## EXERCISE INSTRUCTIONS
Please report every line from the material that contains the word "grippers".

## RECORDED INFORMATION
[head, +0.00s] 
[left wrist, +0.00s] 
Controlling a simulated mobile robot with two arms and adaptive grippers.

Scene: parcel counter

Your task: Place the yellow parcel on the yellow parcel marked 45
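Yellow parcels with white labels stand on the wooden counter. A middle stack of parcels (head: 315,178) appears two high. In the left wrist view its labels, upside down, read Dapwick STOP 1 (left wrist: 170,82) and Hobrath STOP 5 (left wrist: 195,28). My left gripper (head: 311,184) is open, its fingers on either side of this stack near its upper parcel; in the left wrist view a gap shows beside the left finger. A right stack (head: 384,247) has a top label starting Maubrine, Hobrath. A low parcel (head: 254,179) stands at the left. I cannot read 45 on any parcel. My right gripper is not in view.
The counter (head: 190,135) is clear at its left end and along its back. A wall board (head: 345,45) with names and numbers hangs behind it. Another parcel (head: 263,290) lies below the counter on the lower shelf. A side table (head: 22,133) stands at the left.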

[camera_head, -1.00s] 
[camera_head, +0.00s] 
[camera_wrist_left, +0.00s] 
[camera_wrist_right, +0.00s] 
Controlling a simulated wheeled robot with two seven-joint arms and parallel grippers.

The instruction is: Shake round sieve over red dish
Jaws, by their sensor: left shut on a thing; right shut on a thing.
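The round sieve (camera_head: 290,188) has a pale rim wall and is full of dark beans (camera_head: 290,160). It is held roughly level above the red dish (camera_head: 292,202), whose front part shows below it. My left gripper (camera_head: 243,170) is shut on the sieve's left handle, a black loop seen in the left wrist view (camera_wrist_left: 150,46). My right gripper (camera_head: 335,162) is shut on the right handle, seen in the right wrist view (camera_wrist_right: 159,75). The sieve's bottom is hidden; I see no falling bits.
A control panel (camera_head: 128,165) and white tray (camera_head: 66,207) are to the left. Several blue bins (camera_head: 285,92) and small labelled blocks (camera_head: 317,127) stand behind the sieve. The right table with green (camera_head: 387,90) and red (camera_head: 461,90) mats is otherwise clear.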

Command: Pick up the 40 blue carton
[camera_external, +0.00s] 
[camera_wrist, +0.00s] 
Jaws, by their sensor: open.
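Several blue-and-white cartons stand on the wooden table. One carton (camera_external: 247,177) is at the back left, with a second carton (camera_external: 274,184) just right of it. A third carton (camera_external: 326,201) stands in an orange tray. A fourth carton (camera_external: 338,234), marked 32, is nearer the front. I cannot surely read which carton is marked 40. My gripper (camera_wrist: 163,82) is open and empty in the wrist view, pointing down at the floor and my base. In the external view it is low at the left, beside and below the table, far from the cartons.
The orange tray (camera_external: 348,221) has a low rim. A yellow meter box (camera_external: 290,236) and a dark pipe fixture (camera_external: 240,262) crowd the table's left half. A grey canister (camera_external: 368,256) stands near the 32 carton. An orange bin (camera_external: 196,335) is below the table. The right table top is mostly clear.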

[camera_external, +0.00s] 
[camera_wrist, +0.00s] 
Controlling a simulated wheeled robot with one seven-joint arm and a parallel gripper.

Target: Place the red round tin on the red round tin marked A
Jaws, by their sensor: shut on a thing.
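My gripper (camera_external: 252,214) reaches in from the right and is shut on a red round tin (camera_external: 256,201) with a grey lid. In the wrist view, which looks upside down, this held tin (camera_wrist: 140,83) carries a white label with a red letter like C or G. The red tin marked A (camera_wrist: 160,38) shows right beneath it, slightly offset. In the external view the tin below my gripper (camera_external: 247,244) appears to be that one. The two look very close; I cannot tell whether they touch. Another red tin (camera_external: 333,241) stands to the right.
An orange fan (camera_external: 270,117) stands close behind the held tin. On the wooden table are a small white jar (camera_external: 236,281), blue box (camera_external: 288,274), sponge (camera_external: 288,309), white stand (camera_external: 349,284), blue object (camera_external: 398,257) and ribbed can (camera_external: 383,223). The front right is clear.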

## RESULT OF THE EXERCISE
Controlling a simulated mobile robot with two arms and adaptive grippers.
Controlling a simulated wheeled robot with two seven-joint arms and parallel grippers.

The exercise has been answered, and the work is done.